■ **Requirement**: Retype only what runs from the first line of the records to the line with "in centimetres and", inclusive, and no pictures.
*** Records to process ***
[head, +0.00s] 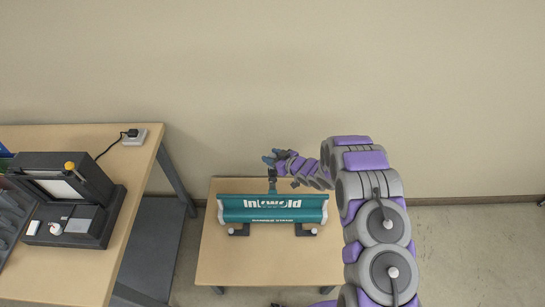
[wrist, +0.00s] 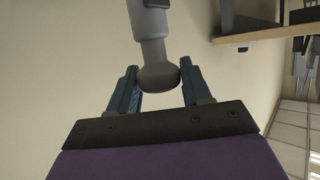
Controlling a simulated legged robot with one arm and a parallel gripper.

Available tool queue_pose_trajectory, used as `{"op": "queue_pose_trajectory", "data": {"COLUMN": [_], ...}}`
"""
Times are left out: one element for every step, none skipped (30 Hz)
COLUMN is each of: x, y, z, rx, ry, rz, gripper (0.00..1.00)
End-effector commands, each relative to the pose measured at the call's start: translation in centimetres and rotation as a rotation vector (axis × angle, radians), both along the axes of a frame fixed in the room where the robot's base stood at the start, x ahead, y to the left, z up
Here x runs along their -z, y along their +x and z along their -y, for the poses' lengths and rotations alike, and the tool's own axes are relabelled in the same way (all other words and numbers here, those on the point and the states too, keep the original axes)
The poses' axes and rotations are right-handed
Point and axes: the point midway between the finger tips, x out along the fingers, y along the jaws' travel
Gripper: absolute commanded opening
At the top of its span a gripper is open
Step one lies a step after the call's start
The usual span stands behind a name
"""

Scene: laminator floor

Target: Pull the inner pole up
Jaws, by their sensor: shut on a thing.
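A teal banner stand (head: 272,209) with white lettering lies across the small wooden table in the head view. A short dark upright pole (head: 272,184) rises at its back edge, near the middle. My gripper (head: 269,158) is at the top of that pole, coming from the right. In the wrist view, my gripper (wrist: 160,76) has its two blue fingers on either side of the rounded grey end of the inner pole (wrist: 157,76), shut on it. The grey shaft runs up out of the picture. The head view is too small to show the grip clearly.
A larger wooden table (head: 139,190) stands at left, with a black machine (head: 73,213) and a power socket (head: 134,137) with a cable. A beige wall is behind the small table (head: 225,262). Floor is open at right.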

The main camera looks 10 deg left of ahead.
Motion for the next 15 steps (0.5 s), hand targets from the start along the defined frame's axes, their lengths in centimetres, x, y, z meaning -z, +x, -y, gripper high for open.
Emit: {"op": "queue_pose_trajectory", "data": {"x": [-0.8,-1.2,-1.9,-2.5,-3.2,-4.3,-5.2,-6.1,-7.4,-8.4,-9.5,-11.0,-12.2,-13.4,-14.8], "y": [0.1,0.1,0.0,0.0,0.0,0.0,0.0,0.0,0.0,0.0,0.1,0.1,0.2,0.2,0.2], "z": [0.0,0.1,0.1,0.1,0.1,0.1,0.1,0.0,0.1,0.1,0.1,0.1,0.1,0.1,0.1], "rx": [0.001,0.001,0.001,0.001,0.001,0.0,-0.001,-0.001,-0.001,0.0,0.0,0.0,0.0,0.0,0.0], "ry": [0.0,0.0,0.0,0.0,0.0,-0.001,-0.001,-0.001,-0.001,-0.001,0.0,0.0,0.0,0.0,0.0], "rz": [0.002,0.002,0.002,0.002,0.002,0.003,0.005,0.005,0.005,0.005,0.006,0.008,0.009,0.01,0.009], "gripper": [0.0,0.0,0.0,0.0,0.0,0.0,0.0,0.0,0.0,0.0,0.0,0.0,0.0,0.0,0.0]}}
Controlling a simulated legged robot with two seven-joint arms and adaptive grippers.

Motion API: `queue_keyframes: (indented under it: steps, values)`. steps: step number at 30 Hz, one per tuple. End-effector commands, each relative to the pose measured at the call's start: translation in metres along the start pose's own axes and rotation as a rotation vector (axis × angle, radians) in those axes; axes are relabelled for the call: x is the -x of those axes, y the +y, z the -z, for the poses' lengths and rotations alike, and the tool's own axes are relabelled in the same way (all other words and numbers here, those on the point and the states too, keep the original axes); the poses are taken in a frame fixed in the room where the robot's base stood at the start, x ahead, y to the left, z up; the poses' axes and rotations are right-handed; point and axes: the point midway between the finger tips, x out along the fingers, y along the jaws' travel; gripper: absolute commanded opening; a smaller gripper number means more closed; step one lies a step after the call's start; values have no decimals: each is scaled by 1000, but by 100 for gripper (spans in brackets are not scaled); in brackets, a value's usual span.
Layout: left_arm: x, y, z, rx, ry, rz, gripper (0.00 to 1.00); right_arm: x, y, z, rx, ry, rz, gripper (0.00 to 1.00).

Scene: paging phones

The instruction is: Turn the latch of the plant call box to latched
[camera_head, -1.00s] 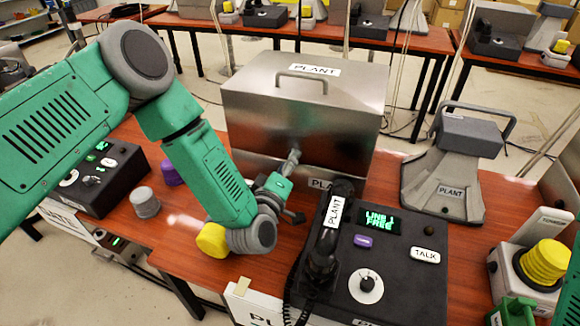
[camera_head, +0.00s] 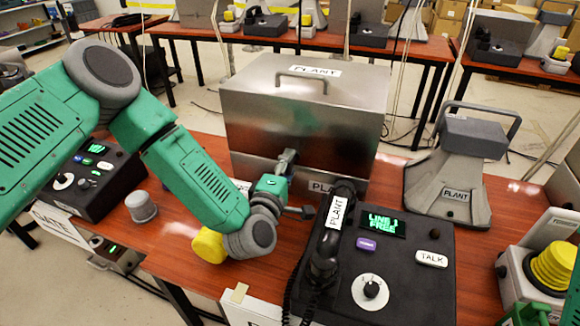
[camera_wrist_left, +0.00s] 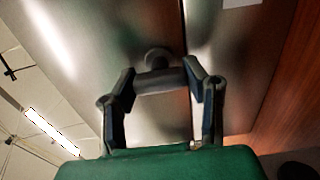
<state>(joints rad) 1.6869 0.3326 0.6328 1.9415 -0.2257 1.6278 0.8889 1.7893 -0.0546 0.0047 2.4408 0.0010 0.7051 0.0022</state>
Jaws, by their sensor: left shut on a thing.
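The plant call box (camera_head: 300,110) is a metal box with a slanted lid and a top handle, labelled PLANT, standing on the red-brown table. Its latch (camera_wrist_left: 160,80) is a short grey bar on a round pivot at the front. In the left wrist view, the bar lies nearly crosswise to the seam between the two metal panels. My left gripper (camera_wrist_left: 163,85) is shut on the latch, a finger at each end of the bar. In the head view, the left gripper (camera_head: 284,162) reaches the box front, and its wrist partly hides the latch. My right gripper's fingers do not show.
A black desk phone (camera_head: 390,270) with a PLANT handset stands close to the right of my left wrist. A grey speaker (camera_head: 450,180) stands right of the box. A grey knob (camera_head: 141,207) and another black phone (camera_head: 95,180) are left of my arm.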

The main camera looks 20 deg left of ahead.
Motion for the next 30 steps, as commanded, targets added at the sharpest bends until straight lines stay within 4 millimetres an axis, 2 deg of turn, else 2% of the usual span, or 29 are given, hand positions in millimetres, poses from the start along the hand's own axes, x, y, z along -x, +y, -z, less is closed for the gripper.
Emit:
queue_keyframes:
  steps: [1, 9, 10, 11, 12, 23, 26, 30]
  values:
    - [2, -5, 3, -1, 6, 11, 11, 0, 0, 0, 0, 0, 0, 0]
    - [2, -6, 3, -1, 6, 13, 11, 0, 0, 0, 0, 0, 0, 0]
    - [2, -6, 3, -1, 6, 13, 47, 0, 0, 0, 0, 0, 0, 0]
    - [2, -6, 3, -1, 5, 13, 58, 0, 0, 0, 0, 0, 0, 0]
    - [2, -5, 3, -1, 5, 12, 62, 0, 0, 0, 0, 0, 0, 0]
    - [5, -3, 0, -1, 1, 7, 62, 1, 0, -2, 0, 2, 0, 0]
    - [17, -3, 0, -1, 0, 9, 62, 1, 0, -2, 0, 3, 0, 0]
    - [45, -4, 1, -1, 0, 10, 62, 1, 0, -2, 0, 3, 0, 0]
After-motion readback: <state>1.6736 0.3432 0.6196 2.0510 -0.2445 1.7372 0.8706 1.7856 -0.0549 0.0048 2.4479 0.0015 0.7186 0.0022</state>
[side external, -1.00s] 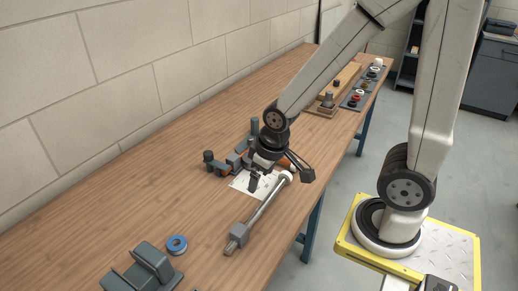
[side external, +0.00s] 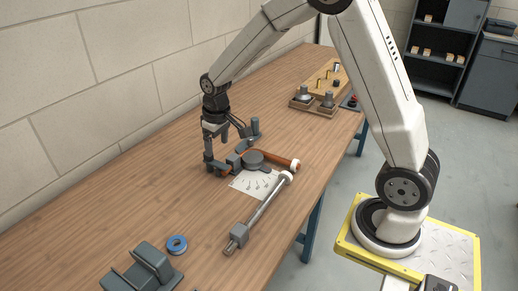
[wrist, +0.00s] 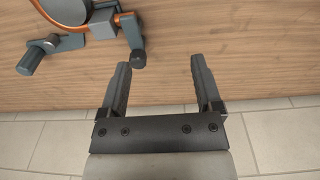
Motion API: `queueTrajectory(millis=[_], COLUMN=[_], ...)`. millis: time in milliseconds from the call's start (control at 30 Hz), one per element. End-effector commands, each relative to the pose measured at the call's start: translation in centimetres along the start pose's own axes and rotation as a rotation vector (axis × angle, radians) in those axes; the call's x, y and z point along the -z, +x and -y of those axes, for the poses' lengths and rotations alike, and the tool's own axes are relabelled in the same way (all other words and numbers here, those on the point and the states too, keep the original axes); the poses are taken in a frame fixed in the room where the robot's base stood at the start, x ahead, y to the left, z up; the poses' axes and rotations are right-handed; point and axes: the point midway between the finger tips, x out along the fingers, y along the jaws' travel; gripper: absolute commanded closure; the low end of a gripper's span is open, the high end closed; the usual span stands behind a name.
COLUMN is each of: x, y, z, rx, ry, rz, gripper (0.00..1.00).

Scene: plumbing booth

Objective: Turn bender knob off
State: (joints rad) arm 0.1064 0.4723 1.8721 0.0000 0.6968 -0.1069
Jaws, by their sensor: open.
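The grey pipe bender (side external: 254,158) with a copper tube lies on the bench, and a white sheet with markings is beside it. In the wrist view, part of the bender (wrist: 103,22) fills the upper left. A small dark knob (wrist: 138,60) at its near end shows just beyond my left fingertip, toward the gap. My gripper (side external: 214,140) is at the bender's wall side, pointing down, close above a short dark post (side external: 208,162). In the wrist view my gripper (wrist: 160,65) is open, with nothing between its fingers.
A long grey bar (side external: 262,212) lies in front of the bender. A blue ring (side external: 176,244) and a grey block fixture (side external: 148,270) are nearer. Wooden trays (side external: 325,95) stand farther back. The block wall (side external: 100,110) runs along the bench's left edge.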

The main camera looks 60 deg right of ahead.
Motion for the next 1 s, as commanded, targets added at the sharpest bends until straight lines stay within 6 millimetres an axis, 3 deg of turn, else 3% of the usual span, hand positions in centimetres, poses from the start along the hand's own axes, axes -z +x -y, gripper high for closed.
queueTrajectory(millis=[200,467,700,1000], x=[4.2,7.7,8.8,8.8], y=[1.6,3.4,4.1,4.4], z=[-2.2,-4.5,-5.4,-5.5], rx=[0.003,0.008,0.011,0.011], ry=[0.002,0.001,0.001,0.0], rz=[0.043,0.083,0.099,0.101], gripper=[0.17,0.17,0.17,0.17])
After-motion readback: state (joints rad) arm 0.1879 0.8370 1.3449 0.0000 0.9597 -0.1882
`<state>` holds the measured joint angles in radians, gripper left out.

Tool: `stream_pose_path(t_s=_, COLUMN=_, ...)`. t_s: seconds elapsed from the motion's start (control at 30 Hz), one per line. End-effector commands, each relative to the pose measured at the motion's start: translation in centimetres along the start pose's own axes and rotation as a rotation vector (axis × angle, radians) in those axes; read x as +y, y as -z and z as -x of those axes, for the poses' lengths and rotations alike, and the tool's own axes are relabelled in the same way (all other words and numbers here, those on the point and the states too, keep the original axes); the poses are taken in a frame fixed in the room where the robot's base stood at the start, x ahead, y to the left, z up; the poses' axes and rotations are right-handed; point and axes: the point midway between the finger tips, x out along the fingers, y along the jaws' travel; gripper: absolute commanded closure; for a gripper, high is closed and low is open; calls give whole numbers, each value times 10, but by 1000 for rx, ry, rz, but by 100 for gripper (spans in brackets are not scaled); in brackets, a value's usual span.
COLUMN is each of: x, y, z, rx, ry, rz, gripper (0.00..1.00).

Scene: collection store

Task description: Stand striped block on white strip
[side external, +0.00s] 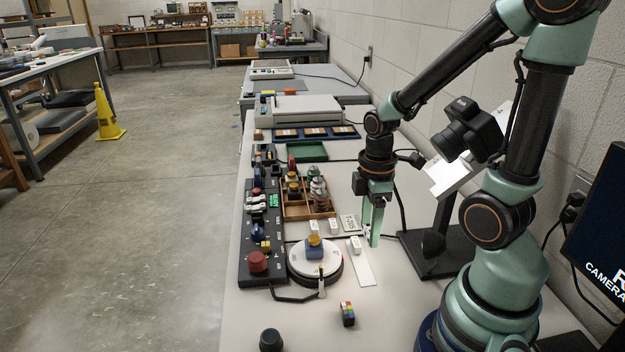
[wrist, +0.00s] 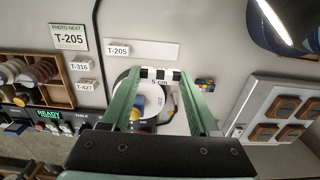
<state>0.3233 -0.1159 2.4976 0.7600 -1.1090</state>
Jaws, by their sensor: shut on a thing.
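My gripper (side external: 371,238) is shut on the striped block (wrist: 161,75), a small black-and-white bar marked "5 cm" in the wrist view. The bar lies crosswise between the fingertips (wrist: 161,80). In the side view the fingers mostly hide it. The white strip (side external: 362,268) lies flat on the table, just in front of and left of my fingers there. It also shows in the wrist view (wrist: 155,50), beyond the block. A small white T-205 tag (wrist: 118,49) stands at one end of the strip. I cannot tell the block's height above the table.
A round white turntable (side external: 300,266) with a blue block and yellow knob stands close left of the strip. A colour-checked cube (side external: 347,313) is in front. A wooden tray (side external: 292,210), control panel (side external: 248,245) and camera stand (side external: 435,262) are near.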

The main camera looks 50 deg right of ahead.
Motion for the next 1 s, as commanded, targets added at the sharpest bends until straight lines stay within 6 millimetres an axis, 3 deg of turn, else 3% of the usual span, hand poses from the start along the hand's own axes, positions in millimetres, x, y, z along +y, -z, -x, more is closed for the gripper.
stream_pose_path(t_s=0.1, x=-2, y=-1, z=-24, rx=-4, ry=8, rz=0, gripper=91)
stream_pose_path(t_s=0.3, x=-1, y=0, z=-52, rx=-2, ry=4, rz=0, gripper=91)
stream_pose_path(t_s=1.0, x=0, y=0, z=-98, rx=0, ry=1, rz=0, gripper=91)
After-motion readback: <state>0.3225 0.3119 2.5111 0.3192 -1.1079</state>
***
■ **Finished task**:
[head, +0.00s] 
[wrist, +0.00s] 
Controlling a simulated legged robot with one arm and a parallel gripper.

Available tool queue_pose_trajectory, used as `{"op": "queue_pose_trajectory", "data": {"COLUMN": [_], ...}}`
"""
Times are left out: one element for every step, none skipped (30 Hz)
COLUMN is each of: x, y, z, rx, ry, rz, gripper (0.00..1.00)
End-effector commands, each relative to the pose measured at the call's start: translation in centimetres and rotation as a rotation vector (axis × angle, radians), both along the axes of a frame fixed in the room where the robot's base stood at the start, x ahead, y to the left, z up

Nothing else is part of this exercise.